Avtar Brah, founder of Southall Black Sisters

To commemorate the College’s bicentenary in 2023, we’re showcasing 200 ‘Birkbeck Effects’ which capture the incredible stories of our vibrant and diverse community, highlighting their achievements and impact on the world. 

Avtar Brah

Avtar was a Professor of Sociology at Birkbeck; a specialist in race, gender and ethnic identity issues and was awarded an MBE in 2001 in recognition of her research.

Born in India, raised in Uganda, and made stateless by the anti-Asian policies of Idi Amin in the 1970s, she was made a refugee overnight and forced to extend her stay in the UK into a long-term residence.

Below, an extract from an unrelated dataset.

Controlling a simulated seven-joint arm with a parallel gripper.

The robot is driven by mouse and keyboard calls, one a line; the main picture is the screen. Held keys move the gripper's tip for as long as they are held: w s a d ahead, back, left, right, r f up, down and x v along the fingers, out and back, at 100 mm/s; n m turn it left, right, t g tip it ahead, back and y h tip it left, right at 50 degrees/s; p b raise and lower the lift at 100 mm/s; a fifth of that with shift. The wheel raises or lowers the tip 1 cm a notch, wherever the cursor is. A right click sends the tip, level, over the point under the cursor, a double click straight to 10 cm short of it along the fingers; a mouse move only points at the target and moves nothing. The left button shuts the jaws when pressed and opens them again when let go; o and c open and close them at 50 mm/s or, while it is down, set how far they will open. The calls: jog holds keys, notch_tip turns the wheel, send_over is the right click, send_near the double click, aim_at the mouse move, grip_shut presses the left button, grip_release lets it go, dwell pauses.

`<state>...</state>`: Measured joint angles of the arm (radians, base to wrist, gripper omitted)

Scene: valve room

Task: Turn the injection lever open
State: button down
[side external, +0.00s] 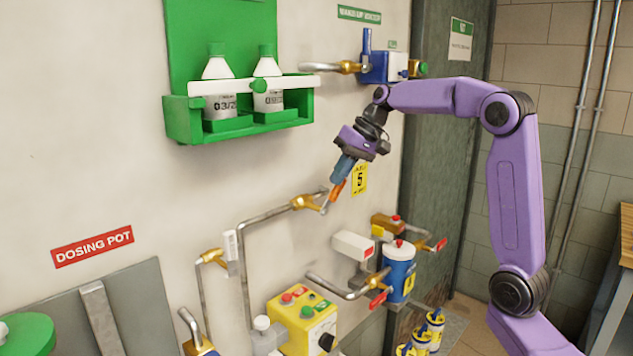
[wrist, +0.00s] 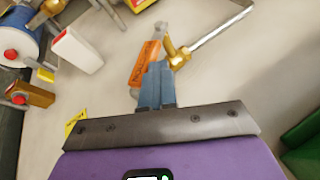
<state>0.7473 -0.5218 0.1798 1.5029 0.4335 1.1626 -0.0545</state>
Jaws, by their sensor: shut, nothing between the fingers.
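An orange lever (side external: 336,192) sits by a brass valve (side external: 306,203) on the wall pipe, below the green bottle rack. In the wrist view the orange lever (wrist: 145,62) carries lettering, too small to read, and lies beside the brass valve (wrist: 178,55). I take it for the injection lever. My gripper (side external: 341,174) is shut and empty, with its blue fingertips right at the lever. In the wrist view the shut fingertips (wrist: 158,72) overlap the lever's near end. I cannot tell whether they touch it.
A white box (side external: 353,246) and a blue-and-white canister (side external: 399,272) with red-handled valves stand lower right. A yellow control box (side external: 302,318) is below. The green rack (side external: 240,118) holds two bottles above left. The wall left of the valve is mostly clear.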

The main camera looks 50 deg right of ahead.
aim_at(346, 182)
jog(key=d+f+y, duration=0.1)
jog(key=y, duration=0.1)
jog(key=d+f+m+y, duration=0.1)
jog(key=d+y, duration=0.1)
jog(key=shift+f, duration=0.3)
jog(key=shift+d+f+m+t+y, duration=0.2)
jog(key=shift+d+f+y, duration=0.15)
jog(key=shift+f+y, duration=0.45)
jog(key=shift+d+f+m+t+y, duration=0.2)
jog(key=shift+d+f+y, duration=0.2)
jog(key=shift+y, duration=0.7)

She attended a thousands-strong demonstration organised by women’s collective Southall Black Sisters against the National Front in the mid-1970s which gathered national media attention and resulted in hundreds of demonstrators being arrested.

Avtar lectured and researched at Birkbeck for over twenty years from 1985 until her retirement from professorship. Her most seminal works are Cartographies of Diaspora, which takes a feminist, post-structuralist lens to analysing ‘difference’ and ‘diversity,’ and Hybridity and Its Discontents, exploring the history of ‘hybridity’ across multiple continents.